Os estudos dessas propostas e a coordenação de reuniões para discutir o assunto estão a cargo do secretário de Reforma do Judiciário, Rogério Favreto, e do Conselho Nacional de Justiça (CNJ), presidido pelo ministro Gilmar Mendes. O Ministério da Justiça, por exemplo, contratou uma consultoria para levantar quais assuntos poderiam ser resolvidos fora dos tribunais, em cartórios extrajudiciais e em câmaras de conciliação.
Atualmente, divórcios, inventários e partilhas de bens podem ser resolvidos nos cartórios. Se há acordo, nada disso chega à Justiça e os envolvidos ficam dispensados de contratar advogados e aguardar por meses para ter o caso resolvido por um juiz.
Nas câmaras de conciliação, mesmo pouco difundidas, casos polêmicos já foram solucionados, como as indenizações aos parentes de vítimas do acidente aéreo da TAM ocorrido no ano passado. E a idéia, de acordo com o secretário de Assuntos Legislativos do Ministério da Justiça, Pedro Abramovay, é que essas câmaras solucionem o máximo de processos coletivos - como indenizações repetitivas por conta de acidentes de consumo. "Temos de trabalhar com a idéia de oferecer justiça sem precisar do Judiciário", diz Abramovay.
Outra mudança na legislação envolve a execução de sentenças da Justiça do Trabalho. O projeto que tramita no Congresso obriga o patrão processado pelo ex-empregado a pagar a dívida reconhecida judicialmente em 48 horas ou encaminhar para a penhora os bens que possui, mesmo que sejam insuficientes para o pagamento integral. Isso coibiria as manobras feitas por empresas para evitar o pagamento da dívida.
Pacote inclui lei contra abuso de autoridade
As operações da Polícia Federal realizadas diante das câmeras de TV, com a exposição de investigados presos e algemados em casa, de pijama, e o vazamento de informações para comprometer autoridades públicas levaram à inclusão, no pacote da reforma do Judiciário, da proposta de atualizar a lei que trata de abusos de autoridade.
A nova lei foi uma demanda do Judiciário, que na semana passada editou uma súmula vinculante para restringir a casos extremos o uso de algemas em operações policiais. E teve como principal defensor o presidente do Supremo Tribunal Federal (STF), Gilmar Mendes, crítico contumaz das ações da PF e do Ministério Público e da profusão de grampos telefônicos nas investigações judiciais.
Mas ao contrário do que foi inicialmente proposto como uma nova legislação, pelo deputado Raul Jungmann (PPS-PE), o governo não pretende rever as penas estabelecidas pela lei que vigora desde 1965.

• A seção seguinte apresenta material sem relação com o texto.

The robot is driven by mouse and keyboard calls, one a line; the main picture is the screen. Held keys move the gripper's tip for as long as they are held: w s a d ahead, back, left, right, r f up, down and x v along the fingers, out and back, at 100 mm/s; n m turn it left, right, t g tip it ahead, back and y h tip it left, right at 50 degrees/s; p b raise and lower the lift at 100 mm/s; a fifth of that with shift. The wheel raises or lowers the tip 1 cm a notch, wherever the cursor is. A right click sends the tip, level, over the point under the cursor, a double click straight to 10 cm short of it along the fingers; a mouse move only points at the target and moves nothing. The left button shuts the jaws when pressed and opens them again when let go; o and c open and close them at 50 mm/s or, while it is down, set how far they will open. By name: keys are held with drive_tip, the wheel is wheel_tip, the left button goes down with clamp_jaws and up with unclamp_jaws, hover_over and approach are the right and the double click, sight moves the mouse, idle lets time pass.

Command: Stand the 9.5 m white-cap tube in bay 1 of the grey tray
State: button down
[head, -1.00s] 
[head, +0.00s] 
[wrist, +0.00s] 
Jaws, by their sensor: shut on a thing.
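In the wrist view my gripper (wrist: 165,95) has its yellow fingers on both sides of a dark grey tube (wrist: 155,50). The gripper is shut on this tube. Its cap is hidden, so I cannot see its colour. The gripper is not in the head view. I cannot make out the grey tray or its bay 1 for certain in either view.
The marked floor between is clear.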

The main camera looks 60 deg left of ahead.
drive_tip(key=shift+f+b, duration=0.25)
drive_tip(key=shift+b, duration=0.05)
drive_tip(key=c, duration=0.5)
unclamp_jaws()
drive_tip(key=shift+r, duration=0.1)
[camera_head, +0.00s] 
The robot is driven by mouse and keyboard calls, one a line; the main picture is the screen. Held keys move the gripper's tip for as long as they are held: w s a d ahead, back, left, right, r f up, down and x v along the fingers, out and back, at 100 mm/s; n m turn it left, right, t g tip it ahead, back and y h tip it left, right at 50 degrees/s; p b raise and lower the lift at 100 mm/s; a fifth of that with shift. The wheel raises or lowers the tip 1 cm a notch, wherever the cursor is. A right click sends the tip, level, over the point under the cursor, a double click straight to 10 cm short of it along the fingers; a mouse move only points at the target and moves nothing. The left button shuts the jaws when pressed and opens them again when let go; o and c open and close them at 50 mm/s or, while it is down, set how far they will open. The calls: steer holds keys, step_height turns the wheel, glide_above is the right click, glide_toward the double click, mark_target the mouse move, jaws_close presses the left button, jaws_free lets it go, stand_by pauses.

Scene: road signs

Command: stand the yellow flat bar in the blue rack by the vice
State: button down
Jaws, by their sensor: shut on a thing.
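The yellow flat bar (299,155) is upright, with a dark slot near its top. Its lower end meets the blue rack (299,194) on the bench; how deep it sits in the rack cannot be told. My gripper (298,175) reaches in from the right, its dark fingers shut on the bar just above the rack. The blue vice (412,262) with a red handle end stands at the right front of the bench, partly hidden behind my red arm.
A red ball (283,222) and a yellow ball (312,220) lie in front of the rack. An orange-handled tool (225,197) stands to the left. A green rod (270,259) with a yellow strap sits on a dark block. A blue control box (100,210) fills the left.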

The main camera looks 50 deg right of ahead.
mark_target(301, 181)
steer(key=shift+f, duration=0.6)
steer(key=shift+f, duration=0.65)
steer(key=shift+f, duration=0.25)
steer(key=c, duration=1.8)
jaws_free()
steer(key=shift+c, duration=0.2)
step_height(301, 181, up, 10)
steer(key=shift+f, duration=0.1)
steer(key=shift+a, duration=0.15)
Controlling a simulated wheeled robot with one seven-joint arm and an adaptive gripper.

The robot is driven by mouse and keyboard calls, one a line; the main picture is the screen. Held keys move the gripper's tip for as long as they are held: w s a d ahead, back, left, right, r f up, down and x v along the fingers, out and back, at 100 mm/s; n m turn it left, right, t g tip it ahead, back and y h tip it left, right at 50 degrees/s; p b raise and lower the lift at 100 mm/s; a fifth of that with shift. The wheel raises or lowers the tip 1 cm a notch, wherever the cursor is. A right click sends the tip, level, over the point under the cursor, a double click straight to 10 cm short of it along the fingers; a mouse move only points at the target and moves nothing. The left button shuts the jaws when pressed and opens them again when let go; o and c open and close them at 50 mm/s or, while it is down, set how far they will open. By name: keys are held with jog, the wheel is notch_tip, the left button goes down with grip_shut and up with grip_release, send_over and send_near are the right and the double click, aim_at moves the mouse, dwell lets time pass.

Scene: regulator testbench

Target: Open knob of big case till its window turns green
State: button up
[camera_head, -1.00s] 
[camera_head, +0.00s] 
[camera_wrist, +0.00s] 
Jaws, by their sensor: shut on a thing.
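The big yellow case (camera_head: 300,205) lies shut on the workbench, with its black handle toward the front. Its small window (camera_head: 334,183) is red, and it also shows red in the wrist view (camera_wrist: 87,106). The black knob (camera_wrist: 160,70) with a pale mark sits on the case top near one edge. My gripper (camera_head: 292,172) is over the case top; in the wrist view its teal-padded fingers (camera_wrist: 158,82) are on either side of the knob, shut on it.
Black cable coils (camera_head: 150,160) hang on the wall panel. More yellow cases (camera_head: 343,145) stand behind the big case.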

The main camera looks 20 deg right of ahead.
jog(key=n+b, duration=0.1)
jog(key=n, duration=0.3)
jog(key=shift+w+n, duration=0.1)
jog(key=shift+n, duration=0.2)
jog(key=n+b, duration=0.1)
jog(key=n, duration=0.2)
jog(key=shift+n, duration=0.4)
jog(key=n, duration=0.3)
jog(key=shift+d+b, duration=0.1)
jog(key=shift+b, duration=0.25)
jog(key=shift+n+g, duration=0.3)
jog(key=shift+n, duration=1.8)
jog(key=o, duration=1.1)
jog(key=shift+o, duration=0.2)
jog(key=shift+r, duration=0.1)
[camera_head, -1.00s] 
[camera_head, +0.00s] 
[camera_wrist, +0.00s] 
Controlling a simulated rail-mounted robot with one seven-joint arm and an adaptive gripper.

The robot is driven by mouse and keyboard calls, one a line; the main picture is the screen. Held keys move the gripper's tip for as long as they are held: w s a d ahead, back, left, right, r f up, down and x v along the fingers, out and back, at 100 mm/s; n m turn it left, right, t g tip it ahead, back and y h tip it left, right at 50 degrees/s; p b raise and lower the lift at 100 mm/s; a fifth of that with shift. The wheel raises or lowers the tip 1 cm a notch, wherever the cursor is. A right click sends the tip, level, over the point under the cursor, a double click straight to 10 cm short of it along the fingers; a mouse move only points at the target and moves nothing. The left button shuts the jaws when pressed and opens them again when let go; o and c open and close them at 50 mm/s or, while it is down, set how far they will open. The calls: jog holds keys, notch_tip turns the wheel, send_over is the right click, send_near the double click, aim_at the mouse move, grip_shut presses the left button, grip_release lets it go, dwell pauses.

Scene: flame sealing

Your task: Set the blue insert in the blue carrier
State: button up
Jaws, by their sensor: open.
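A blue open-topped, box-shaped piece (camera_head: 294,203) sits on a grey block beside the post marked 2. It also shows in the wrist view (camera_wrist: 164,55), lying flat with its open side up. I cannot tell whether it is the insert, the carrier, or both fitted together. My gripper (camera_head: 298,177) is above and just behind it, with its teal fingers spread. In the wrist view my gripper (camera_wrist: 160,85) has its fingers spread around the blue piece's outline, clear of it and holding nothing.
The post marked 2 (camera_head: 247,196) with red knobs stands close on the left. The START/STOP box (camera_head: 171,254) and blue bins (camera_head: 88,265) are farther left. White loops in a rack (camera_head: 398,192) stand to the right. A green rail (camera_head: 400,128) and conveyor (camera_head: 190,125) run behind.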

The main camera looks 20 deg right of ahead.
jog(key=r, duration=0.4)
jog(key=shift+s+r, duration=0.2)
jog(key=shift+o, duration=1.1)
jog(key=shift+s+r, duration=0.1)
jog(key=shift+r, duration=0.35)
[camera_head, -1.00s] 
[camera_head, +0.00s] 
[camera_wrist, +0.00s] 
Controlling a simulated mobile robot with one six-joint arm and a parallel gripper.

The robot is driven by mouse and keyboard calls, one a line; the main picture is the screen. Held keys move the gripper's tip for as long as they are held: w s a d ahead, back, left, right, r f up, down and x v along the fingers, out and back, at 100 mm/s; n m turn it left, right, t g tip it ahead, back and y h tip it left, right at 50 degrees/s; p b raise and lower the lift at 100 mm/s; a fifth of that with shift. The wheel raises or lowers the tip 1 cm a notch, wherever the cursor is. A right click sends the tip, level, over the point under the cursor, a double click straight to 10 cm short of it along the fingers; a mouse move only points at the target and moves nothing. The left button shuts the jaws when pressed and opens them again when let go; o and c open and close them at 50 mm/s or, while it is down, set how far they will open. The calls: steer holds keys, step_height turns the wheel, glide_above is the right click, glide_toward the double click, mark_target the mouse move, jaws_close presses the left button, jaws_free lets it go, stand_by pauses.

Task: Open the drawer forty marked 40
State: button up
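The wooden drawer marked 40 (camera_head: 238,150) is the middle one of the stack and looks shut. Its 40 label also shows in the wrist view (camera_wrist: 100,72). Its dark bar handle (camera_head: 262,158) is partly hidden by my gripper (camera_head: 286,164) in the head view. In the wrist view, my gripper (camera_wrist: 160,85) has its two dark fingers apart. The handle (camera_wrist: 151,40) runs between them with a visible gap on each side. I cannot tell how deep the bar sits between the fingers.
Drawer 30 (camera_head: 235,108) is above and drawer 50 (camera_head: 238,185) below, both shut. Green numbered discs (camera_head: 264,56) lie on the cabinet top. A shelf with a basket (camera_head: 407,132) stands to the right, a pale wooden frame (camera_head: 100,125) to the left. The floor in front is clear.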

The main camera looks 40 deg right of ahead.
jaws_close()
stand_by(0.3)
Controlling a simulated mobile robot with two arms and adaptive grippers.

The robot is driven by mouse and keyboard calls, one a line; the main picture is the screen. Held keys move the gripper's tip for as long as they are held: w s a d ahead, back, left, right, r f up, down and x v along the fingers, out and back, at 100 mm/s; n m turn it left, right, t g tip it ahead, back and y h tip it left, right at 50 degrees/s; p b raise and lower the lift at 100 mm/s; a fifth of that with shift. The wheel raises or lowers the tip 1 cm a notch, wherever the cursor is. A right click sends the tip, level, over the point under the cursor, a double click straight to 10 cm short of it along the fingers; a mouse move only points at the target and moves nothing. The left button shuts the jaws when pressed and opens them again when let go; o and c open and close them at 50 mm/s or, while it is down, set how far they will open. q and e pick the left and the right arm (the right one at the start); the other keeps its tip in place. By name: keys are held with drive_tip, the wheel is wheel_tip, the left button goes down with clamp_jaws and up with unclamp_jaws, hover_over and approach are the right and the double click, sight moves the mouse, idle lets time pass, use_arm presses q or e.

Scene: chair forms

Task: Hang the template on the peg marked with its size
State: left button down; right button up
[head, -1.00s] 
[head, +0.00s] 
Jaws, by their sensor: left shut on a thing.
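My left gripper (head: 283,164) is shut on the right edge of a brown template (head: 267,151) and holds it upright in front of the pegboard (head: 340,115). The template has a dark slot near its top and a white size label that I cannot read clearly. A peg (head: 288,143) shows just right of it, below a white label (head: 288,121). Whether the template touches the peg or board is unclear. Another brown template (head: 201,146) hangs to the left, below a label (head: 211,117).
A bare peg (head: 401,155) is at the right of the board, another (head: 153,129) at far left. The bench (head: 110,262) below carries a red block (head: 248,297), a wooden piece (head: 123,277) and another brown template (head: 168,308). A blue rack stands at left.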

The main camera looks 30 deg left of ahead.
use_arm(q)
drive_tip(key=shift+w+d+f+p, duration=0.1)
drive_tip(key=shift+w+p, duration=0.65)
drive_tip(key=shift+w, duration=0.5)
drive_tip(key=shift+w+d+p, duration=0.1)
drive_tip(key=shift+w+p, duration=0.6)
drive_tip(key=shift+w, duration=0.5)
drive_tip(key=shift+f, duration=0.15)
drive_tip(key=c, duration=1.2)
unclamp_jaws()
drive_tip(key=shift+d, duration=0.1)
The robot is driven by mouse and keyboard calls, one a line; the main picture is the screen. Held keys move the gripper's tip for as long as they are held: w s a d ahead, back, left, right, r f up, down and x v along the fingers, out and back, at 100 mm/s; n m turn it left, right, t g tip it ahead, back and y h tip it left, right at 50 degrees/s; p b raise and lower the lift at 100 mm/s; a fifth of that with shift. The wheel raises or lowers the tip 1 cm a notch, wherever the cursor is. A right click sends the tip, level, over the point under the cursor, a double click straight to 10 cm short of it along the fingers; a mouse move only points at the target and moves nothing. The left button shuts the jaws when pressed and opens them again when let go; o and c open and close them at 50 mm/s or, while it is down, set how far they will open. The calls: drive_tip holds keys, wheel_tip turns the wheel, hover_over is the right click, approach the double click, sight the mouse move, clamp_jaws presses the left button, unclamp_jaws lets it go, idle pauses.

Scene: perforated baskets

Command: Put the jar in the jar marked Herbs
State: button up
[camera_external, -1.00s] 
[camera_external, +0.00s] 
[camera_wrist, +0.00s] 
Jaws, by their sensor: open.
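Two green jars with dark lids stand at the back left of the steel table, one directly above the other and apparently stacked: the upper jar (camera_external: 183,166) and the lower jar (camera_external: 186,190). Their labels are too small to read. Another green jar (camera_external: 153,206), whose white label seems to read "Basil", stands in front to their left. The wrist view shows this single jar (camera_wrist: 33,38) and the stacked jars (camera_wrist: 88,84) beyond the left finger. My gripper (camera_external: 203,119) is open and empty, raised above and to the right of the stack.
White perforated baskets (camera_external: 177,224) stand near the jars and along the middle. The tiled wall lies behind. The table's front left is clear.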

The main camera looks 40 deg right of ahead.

O principal ponto da proposta de Jungmann era justamente elevar de 6 meses para 8 anos de reclusão a pena máxima prevista em lei. A idéia do governo, ao contrário, é apenas acelerar os processos administrativos e a aplicação de sanções aos servidores e agentes públicos acusados de abuso.
O governo argumenta, em conversas com Jungmann, que o caminho mais curto para coibir eventuais abusos é punir os responsáveis. Uma das formas de fazer isso é ampliar as estruturas das ouvidorias, conselhos e corregedorias dos órgãos públicos e dos Poderes para apurar reclamações dos contribuintes.
"Queremos deixar claro que numa democracia ninguém está livre de controles. Mas como exercer esses controles? As corregedorias têm de se abrir para a população", afirmou o secretário de Assuntos Legislativos do Ministério da Justiça, Pedro Abramovay. "Por que o Conselho Nacional de Justiça e o Conselho do Ministério Público, por exemplo, não têm postos nos Estados para receber reclamações de abuso de autoridade?"
O governo ainda negocia a formatação do projeto que será encaminhado ao Congresso. O presidente do STF já sugeriu que qualquer cidadão possa processar judicialmente um agente público por abuso de autoridade, sem depender, como ocorre hoje, do Ministério Público. Além disso, Mendes propôs que a Justiça crie varas especializadas para julgar casos de abuso de autoridade. Nenhuma das propostas está nos planos do governo.